**PROBLEM TO WORK ON:** Word for word, restate every line of the listing that follows.

------ DATASET EXCERPT ------

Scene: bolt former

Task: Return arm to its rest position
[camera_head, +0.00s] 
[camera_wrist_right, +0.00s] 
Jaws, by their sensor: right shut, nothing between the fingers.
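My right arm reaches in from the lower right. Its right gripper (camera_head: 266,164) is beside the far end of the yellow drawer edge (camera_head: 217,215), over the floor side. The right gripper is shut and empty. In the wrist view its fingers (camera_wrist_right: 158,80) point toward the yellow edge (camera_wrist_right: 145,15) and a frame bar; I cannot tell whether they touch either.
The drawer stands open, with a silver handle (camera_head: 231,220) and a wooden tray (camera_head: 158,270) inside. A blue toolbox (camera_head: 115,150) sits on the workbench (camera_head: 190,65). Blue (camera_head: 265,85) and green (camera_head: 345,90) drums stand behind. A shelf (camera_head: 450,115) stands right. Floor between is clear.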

------

**CORRECT RESULT:**
Scene: bolt former

Task: Return arm to its rest position
[camera_head, +0.00s] 
[camera_wrist_right, +0.00s] 
Jaws, by their sensor: right shut, nothing between the fingers.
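My right arm reaches in from the lower right. Its right gripper (camera_head: 266,164) is beside the far end of the yellow drawer edge (camera_head: 217,215), over the floor side. The right gripper is shut and empty. In the wrist view its fingers (camera_wrist_right: 158,80) point toward the yellow edge (camera_wrist_right: 145,15) and a frame bar; I cannot tell whether they touch either.
The drawer stands open, with a silver handle (camera_head: 231,220) and a wooden tray (camera_head: 158,270) inside. A blue toolbox (camera_head: 115,150) sits on the workbench (camera_head: 190,65). Blue (camera_head: 265,85) and green (camera_head: 345,90) drums stand behind. A shelf (camera_head: 450,115) stands right. Floor between is clear.

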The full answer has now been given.